IronWatcher’s review published on Letterboxd:
Watched in the cinema
The first feature film by Noah Hawley, the creator of "Fargo" and "Legion", two of the TV shows in recent years I enjoyed the most. It can only be good, really. And then at the top of the cast list is one of my favourite actresses Natalie Portman and other great names like Dan Stevens, Jon Hamm, Ellen Burstyn and Zazie Beetz. No, this movie has to be good. There's no other way. There is no alternative to "Lucy in the Sky" just being a really brilliant movie. This is what I thought when the first trailer for "Lucy in the Sky" was released last spring. Now, more than a year later, I have to point out that Hawley's debut is not a thoroughly horrible movie, but also doesn't come close to living up to my high expectations.
Hawley, who also co-wrote the script, was inspired to make the film by the story of Lisa Nowak. Lisa Nowak was in space as an astronaut with NASA in the summer of 2006 and probably got psychological problems after her return, because she suddenly felt that life on earth was so small and insignificant, which in the end almost ended in a massive act of violence. Natalie Portman's character is now going through the same thing. Right at the beginning we see her floating through space. The size, beauty, emptiness of the universe is captured in a formidable way. But as soon as Lucy is back on board the spaceship, none of these impressions seem to stick to her, except the emptiness.
This could form a multi-layered character-drama, but even though "Lucy in the Sky" always depicts revelling moments of melancholy and isolation, they fizzle out because of the stark contrast. Apart from the money shots the movie is also quite grumpy in its presentation. Moreover, the visually strong scenes don't really expand Lucy's horizons. That she feels lost and uncomfortable on earth is already clear after the first ten minutes. So it's nice to watch Portman floating apathetically through barren corridors to a cover of the Beatles song "Lucy in the Sky with Diamonds", but it doesn't have a dramaturgical added value.

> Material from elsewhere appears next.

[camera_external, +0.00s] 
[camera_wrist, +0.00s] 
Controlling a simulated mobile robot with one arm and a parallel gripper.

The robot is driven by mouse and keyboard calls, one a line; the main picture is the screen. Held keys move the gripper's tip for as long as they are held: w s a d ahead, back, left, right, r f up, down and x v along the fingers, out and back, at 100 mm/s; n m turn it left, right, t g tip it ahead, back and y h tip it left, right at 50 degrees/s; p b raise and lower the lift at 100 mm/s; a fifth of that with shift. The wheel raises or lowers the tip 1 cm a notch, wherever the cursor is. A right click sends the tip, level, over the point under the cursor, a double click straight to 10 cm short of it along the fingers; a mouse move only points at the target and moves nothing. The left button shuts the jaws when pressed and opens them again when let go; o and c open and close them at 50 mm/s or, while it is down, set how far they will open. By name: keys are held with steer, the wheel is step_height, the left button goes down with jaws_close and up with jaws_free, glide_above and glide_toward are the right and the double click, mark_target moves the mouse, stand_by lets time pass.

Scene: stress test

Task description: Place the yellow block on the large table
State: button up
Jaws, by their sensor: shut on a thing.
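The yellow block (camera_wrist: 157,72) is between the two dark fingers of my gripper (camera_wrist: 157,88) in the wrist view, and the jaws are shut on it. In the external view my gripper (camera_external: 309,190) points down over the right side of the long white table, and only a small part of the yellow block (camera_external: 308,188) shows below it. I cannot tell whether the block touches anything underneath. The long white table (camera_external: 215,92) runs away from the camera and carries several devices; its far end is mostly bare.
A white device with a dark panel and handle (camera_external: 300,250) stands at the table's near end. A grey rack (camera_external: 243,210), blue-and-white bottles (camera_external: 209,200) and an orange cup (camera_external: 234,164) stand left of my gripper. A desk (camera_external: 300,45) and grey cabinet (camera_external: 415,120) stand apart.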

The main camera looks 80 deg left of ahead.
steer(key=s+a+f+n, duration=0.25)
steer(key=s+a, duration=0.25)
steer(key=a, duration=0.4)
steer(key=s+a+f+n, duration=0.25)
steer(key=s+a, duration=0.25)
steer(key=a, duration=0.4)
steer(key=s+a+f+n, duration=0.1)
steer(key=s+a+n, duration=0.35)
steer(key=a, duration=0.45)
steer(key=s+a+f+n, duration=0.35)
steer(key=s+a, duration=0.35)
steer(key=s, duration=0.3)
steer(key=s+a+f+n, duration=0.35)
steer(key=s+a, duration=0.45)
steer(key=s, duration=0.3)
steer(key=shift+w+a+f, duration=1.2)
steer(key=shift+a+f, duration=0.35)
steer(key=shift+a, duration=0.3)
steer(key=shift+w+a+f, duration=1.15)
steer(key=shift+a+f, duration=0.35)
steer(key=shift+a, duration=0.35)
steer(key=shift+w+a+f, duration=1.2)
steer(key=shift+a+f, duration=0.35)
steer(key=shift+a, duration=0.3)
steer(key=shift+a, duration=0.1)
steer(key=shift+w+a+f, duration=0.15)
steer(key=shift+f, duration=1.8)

That's when it's much better solved how Hawley and his camerawoman Poly Morgan visualize the feeling of confinement. While Lucy floats in space the whole screen is used, on earth the picture format becomes almost square and expands whenever Lucy gets a little closer to her goal of flying into space again. Unfortunately, this interplay of the image format soon loses its fascination, until it finally just seems like a disturbing gimmick. The same goes for the sound, which is also geared towards Lucy's mood. There it would have been better if Hawley had concentrated more on other things and used these gimmicks in a determined way.
Like for example the title-giving Lucy. Not that Natalie Portman doesn't play her well, but the ambitious astronaut always seems far too aloof, whether weightless in orbit or pouting on Earth. To establish an empathic connection with this character proves to be difficult, sometimes even impossible. And so one follows the story, which garnished the developments with an overdose of predictability, apathetically, until from the initial curiosity about Lucy and her fate, actually only redundancy remains, which has been polished up nicely here and there.
For almost two hours I was lulled and fed with useless but polished moments. Emotions, however, are missing, because this "Lucy in the Sky" stays as far away from you as a walk on the ring of Saturn.